Getting Tito’s Goat. Jovial and blunt, Zhukov was the man in the top Soviet hierarchy that Westerners liked best; even Ike Eisenhower spoke of him as a friend. In the Soviet Union he was popular beyond a dictator’s dreams. Shortly after his elevation to the Presidium, he went off to Leningrad, received a popular ovation rarely seen in the Soviet Union. There he made a speech denouncing the ousted trio as “monsters . . . who have lost their right to be ministers and even members of our great Communist Party” —stronger language thanKhrushchev himself had used. Soon there was learned speculation that Zhukov was the real power in the Kremlin, might even be getting ready to take over from Nikita Khrushchev himself.
Early this month, first stopping off for a talk with Khrushchev in the Crimea, Marshal Zhukov boarded the cruiser Kuibyshev for a long-planned visit to Yugoslavia and Albania. Clad in rough green hunting suit, he went shooting mountain goats with Tito (he bagged four, Tito one). Though Tito took the step of establishing diplomatic relations with East Germany while he was in the country, Zhukov seemed unconcerned about such political matters. In his one big speech he boasted of “our first-class modern arms, including atomic and hydrogen weapons . . . the intercontinental ballistic rocket.” Barging slowly through Albania, he inspected the key Soviet-bloc naval base at Valona and told a group of gold-star mothers: “The imperialists are trying to unleash another war, but we, if necessary, can strike a stronger blow.”
On Saturday his TU-104 brought him back to Moscow’s Vnukovo Airport, where Marshal Malinovsky and other armed forces officials—but no high-ranking Communists—were on hand to meet him.
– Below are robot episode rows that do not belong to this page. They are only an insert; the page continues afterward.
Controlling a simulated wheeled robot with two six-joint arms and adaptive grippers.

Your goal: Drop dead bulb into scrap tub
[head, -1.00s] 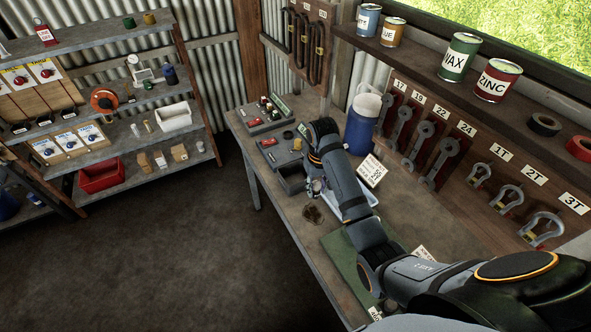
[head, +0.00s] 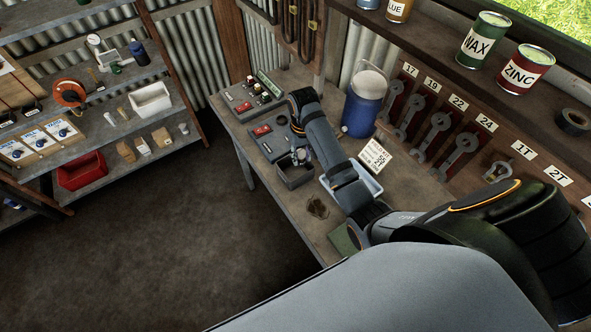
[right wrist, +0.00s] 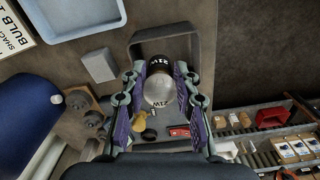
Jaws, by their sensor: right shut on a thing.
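My right gripper (head: 300,158) is shut on a bulb (right wrist: 157,90) with a clear, frosted-looking globe and a dark, printed base. In the right wrist view the bulb sits between the two fingers (right wrist: 158,78). An open grey tub (head: 297,183) stands on the bench; the gripper and bulb are at or above its back part in the head view. In the right wrist view the tub's rim (right wrist: 165,36) shows around and beyond the bulb's base. The height of the bulb over the tub is hard to tell. My left gripper is out of view.
A pale blue tray (head: 372,187) and a printed card (head: 375,155) lie right of the tub, with a blue jug (head: 362,105) behind. Grey trays with red items (head: 262,132) stand to the left. A dark stain (head: 317,207) marks the bench in front.

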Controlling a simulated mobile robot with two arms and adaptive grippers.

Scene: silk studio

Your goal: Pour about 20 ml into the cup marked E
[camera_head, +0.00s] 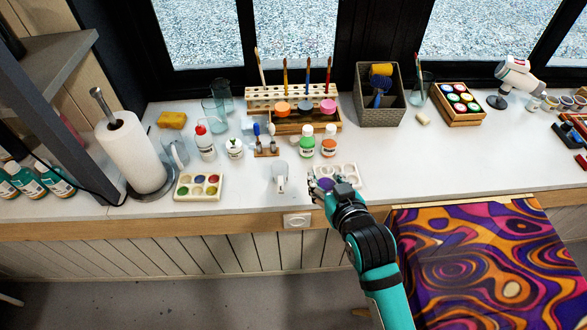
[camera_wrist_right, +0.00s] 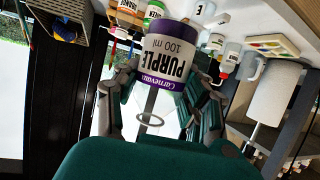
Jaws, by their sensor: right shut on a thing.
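My right gripper (camera_head: 331,190) is shut on a purple paint jar (camera_head: 327,184). The jar's label reads PURPLE 100 ml in the right wrist view (camera_wrist_right: 170,55). That view is upside down, so the jar looks about upright. The fingers (camera_wrist_right: 155,95) lie on both sides of it. A small pale cup (camera_head: 280,173) stands near the counter's front edge, left of my right gripper and apart from it. The cup marked E (camera_wrist_right: 205,12) shows in the right wrist view and seems to be this one. Its contents cannot be seen. My left gripper is not in view.
A white palette (camera_head: 350,170) lies partly behind my gripper. Green (camera_head: 307,142) and orange (camera_head: 329,143) bottles stand behind it. A six-colour paint tray (camera_head: 198,198) and paper towel roll (camera_head: 129,153) are at left. The counter right of the palette is clear.

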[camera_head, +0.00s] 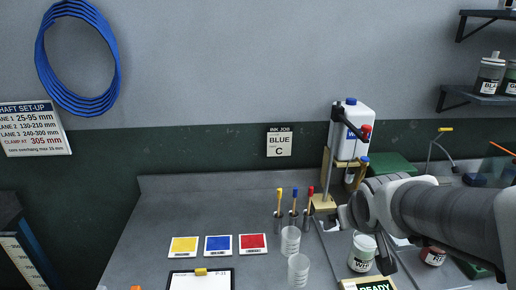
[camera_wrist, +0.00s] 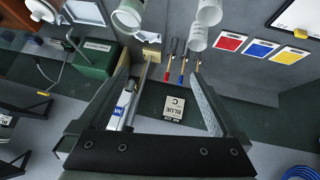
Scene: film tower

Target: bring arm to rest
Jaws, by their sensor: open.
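My arm reaches in from the right in the head view, with my gripper (camera_head: 364,238) over the right half of the grey workbench. The gripper also shows in the wrist view (camera_wrist: 160,80), its two fingers spread wide and nothing held between them. Beyond the gap stand the post and wooden foot of a small stand (camera_wrist: 152,52) and, on the wall, the "INK JOB BLUE C" card (camera_wrist: 174,104). In the head view the forearm hides part of the bench at the right.
A white bottle (camera_head: 351,128) sits on the stand (camera_head: 324,203), close behind my gripper. A white-ink jar (camera_head: 362,252) is below it. Clear cups (camera_head: 290,242), coloured-handled tools (camera_head: 294,195) and colour cards (camera_head: 218,245) are to the left. Dark shelves (camera_head: 484,98) hang at right.

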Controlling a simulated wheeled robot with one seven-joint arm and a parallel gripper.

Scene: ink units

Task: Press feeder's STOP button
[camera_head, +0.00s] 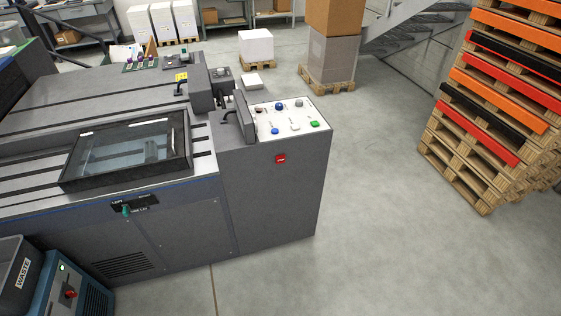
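A grey machine (180,215) fills the left half of the view. At its right end a cabinet carries a white control panel (305,113) with several buttons. These include a blue knob or button (279,107), a smaller blue button (275,131), a white button (295,128) and a green button (315,124). A dark reddish button (259,110) sits at the panel's back left. A red switch (280,159) is on the cabinet's front face. Labels are too small to read, so I cannot tell which one is STOP. My gripper is not in view.
A glass-lidded window (128,150) tops the machine. A blue unit with a red knob (70,294) and a WASTE bin (18,275) stand at lower left. Stacked pallets (485,120) stand at right. The floor (400,250) between them and the cabinet is clear.

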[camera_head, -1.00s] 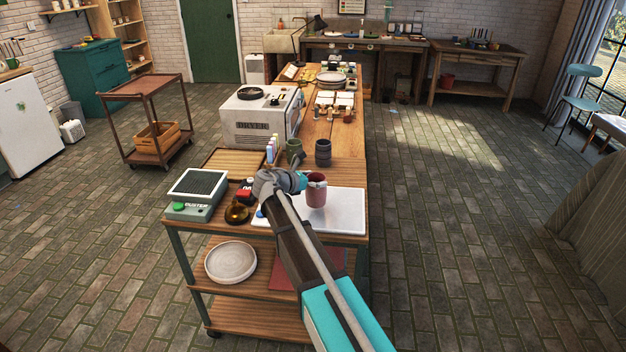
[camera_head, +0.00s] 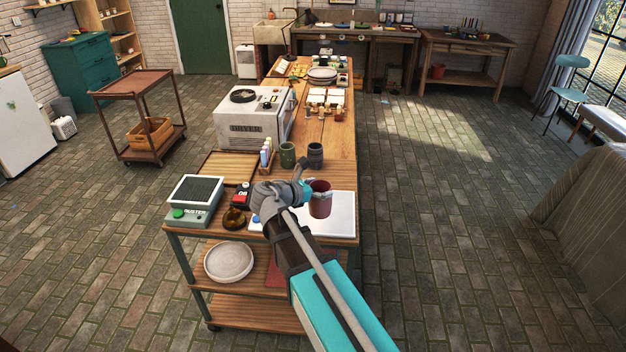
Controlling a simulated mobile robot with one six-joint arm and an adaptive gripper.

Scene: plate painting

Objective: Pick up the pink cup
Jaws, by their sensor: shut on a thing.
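The pink cup (camera_head: 320,204) is upright over the white board (camera_head: 343,222) at the near end of the long wooden table. My gripper (camera_head: 309,193) is at the cup's upper left side and is shut on it. My arm and wrist hide part of the fingers and part of the board. I cannot tell for sure whether the cup's base is clear of the board.
A green cup (camera_head: 287,155) and a dark grey cup (camera_head: 315,155) stand behind.

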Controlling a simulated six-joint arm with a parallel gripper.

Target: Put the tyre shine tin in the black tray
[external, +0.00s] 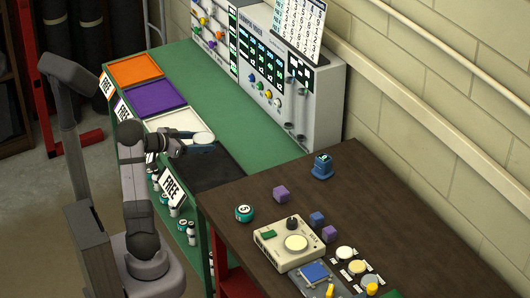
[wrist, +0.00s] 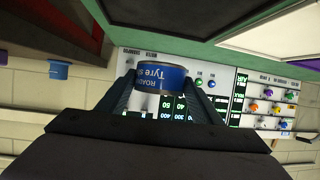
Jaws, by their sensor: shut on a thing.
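The tyre shine tin (wrist: 162,78) is a short blue round tin with a pale top and a label reading "Tyre s…" in the wrist view. My gripper (wrist: 160,92) is shut on it, one finger on each side. In the external view my gripper (external: 198,149) holds the tin (external: 204,137) near the border of the white and black trays. Its height above them is hard to tell. The black tray (external: 222,177) lies on the green bench, partly hidden by my arm. It also shows at the top of the wrist view (wrist: 150,14).
White (external: 178,121), purple (external: 152,98) and orange (external: 135,69) trays run along the bench. A control panel (external: 270,75) stands behind.

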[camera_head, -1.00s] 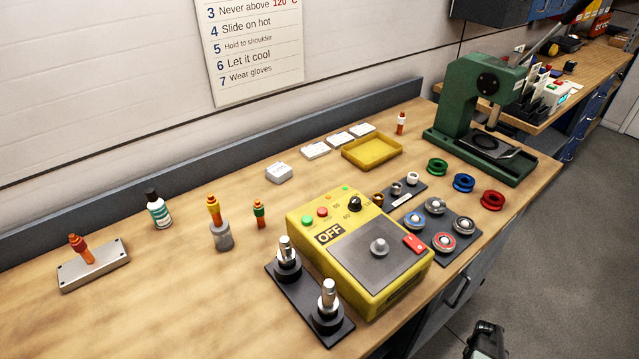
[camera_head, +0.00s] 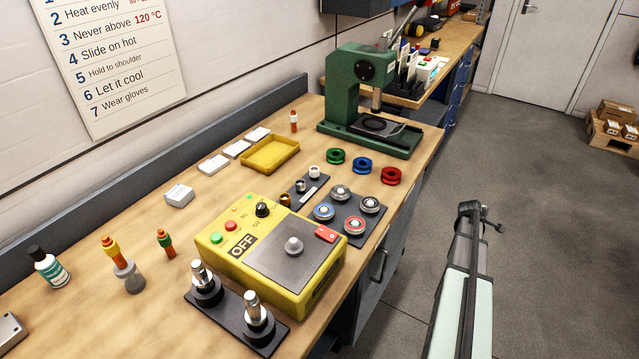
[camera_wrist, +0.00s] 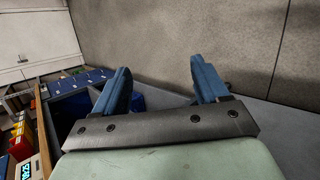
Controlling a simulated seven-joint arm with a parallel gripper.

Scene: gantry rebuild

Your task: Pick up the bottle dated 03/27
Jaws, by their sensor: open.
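A white bottle (camera_head: 48,268) with a black cap and a teal-striped label stands upright on the bench at the left of the head view. Its date is too small to read. Small orange-bodied pieces also stand on the bench: one with a yellow top (camera_head: 112,250) in a grey holder, one with a green top (camera_head: 166,243) and one farther back (camera_head: 293,121). I cannot read any date on them. My gripper (camera_wrist: 162,84) is open and empty in the wrist view, its blue fingers well apart. It is away from the bottle, with floor and blue drawers behind it.
A yellow heater box (camera_head: 270,250) marked OFF and a black plate with two metal posts (camera_head: 232,318) stand near the bench front. A yellow tray (camera_head: 270,155), bearing rings and a green press (camera_head: 362,90) are farther back. Bare wood surrounds the bottle.
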Six hours later TASS issued its bulletin. Fifty minutes after that Radio Moscow broadcast the report as the 15th item in its evening news program.
Faithful Servant. The man who replaces him as Defense Minister is a lesser Soviet war hero, usually ranked fifth in the Red army hierarchy after Marshals Zhukov, Konev, Vasileysky and Sokolovsky. Malinovsky is stubby, barrel-chested and almost two years younger than Zhukov. He fought with a Czarist brigade beside U.S. troops at Saint-Mihiel on World War I’s Western front, hurried back after the Revolution to help form soldiers’ Soviets in Siberia.
In World War II, Malinovsky commanded the armies that drove the Germans from his native Ukraine, where his friend Nikita Khrushchev was political commissar. In 1945 he was transferred to the Far Eastern front, directed Soviet forces in the brief war against the Japanese in Manchuria, told Chinese Communists that if the U.S. “put out a hand” to interfere with them, “we will cut it off.” Staying on as Soviet commander in the Far East, he presumably masterminded the Korean invasion of 1950, moved back to Moscow last year. For Khrushchev he will be a faithful servant rather than rival.
As Defense Minister, Zhukov was scheduled to preside over next week’s grandiose celebration of the Revolution’s 40th anniversary in Moscow. Masses of the latest military gear are already marshaled under canvas near Red Square. Red luminaries from all over the world, headed by Red China’s Mao Tse-tung, are on their way to Moscow. What function would Zhukov be assigned now?
The only job which would give Zhukov more power than he already wields is Khrushchev’s. Any other position—President, Premier, or manager of an electric power station—would be no promotion.